The current MLW World Champion Alex Hammerstone discussed the topic during an interview on the In The Weeds podcast, where he referred to this timeline as the “ADD Era” of wrestling due to fans wanting to always see the “next guy” capture gold. Alex Hammerstone recalls a recent showdown he had against Jacob Fatu, the man he took the title from, and how fans were cheering for him to win it back just because it would be something new.

“When I wrestled Fatu a couple of months ago, they were ready to see a new champion. They were kind of more in his corner than they were mine. I don’t know if we’re going to see a repeat of that (at MLW Never Say Never). We’re living in the ADD era. People want a quick Instagram reel or TikTok. It’s hard to convince someone to sit down and pay attention to something. It’s the exact same way in wrestling. No matter how much they love someone or want them to be the champion, if you’ve had it for more than three shows, they’re excited about the next guy winning it. I don’t know if we’re going to see that vibe takeover the arena this weekend. It’s very much a possibility they are excited at the prospect of a new champ that the crowd shifts in his favor. It’s nothing I haven’t dealt with in the past.”

Alex Hammerstone would later be asked about how he keeps his reign feeling fresh, as he’s defended the MLW World title 16 times since winning it back in 2021. Alex Hammerstone says that having stories that mean something, shifting character traits, and having a variety of matches could certainly be beneficial.

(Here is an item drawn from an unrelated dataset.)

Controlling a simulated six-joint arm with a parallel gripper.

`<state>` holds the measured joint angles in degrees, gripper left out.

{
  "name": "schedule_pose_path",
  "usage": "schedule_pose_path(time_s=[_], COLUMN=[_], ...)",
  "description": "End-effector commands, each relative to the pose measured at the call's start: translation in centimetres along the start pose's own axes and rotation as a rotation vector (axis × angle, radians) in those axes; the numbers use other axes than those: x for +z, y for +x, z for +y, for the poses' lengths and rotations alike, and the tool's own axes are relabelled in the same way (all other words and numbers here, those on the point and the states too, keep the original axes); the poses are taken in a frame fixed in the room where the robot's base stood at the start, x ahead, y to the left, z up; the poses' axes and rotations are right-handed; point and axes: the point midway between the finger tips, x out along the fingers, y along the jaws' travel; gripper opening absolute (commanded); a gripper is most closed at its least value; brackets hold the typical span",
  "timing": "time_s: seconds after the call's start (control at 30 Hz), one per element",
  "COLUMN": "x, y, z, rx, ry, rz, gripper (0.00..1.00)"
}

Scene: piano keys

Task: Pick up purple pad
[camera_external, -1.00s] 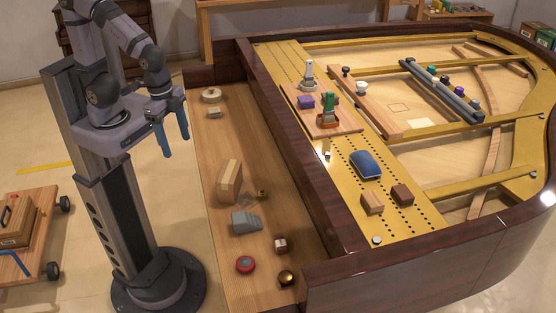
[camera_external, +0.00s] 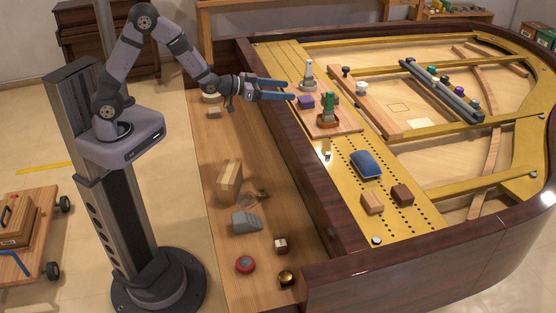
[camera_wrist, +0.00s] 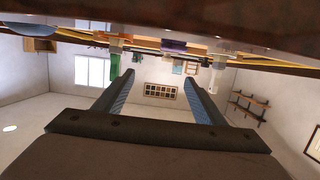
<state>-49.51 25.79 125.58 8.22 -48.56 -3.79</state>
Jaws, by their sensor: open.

“To a certain extent, fans are always going to get burnt out. There are some people, no matter if you feed someone filet mignon every night of the week but eventually they’re going to say ‘I want a cheeseburger.’ No matter how good it is, eventually, people crave something different for the sake of craving something different. Sometimes, once they get it, they realize, ‘Oh crap, I should have kept my mouth shut.’ People will root for an underdog in wrestling and once they win, they’re like, ‘Oh, we had fun cheering for them but we didn’t expect this to happen, and now we don’t really know what we want.’ That being said, I think it comes down to making sure there is someone there interesting to oppose them. No matter how good or talented someone is at the top, if they don’t have someone meaningful to build stories with, it gets difficult. If you can create something people are invested in and people want to keep seeing that champion fight, that really helps. Then, it’s finding different ways to keep it fresh. Different types of matches, things of that nature, shifts in the character. It is an uphill battle these days. Back in the day, people only saw the wrestling when they saw the wrestling. Even the most available stuff, Monday Night Raw, was once a week and you didn’t see wrestling anymore. Now, you watch wrestling on the night it happens, and you see the review the next day and then highlights on Twitter after that, then the recap the next day on YouTube. By the time you’re to the next week, you’ve been watching that show over and over, and you’re already sick of what happened on that show. It’s a different era, but little things like that can make it a little more interesting.”

Alex Hammerstone will defend the MLW World Championship next against Alex Kane at the July 8th Never Say Never event in Philadelphia.